Exactly the lines between the line containing "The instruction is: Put" and the line containing "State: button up", together with those two lines, are to be output.

— Begin Dataset excerpt —

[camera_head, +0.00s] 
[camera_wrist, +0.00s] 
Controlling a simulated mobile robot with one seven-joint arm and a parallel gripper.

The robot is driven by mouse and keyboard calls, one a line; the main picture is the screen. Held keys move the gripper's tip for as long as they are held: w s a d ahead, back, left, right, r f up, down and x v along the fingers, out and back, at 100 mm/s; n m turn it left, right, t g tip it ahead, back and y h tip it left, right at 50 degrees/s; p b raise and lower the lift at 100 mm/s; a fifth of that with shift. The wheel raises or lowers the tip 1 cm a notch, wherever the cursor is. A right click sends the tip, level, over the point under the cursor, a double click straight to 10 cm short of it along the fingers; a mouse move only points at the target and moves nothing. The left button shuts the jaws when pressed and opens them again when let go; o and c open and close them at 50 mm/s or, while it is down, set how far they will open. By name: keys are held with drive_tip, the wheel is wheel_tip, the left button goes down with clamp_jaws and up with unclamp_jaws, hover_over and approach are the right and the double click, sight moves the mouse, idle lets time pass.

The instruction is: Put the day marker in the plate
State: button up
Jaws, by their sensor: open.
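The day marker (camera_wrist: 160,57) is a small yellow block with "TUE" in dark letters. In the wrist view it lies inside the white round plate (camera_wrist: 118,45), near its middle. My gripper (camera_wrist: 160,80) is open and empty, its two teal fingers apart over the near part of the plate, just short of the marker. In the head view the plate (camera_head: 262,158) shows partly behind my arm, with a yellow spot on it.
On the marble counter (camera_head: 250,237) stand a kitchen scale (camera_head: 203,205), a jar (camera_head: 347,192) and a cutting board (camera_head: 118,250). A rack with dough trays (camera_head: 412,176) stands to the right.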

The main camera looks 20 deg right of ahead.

— End Dataset excerpt —

Written solution:
The instruction is: Put the day marker in the plate
State: button up

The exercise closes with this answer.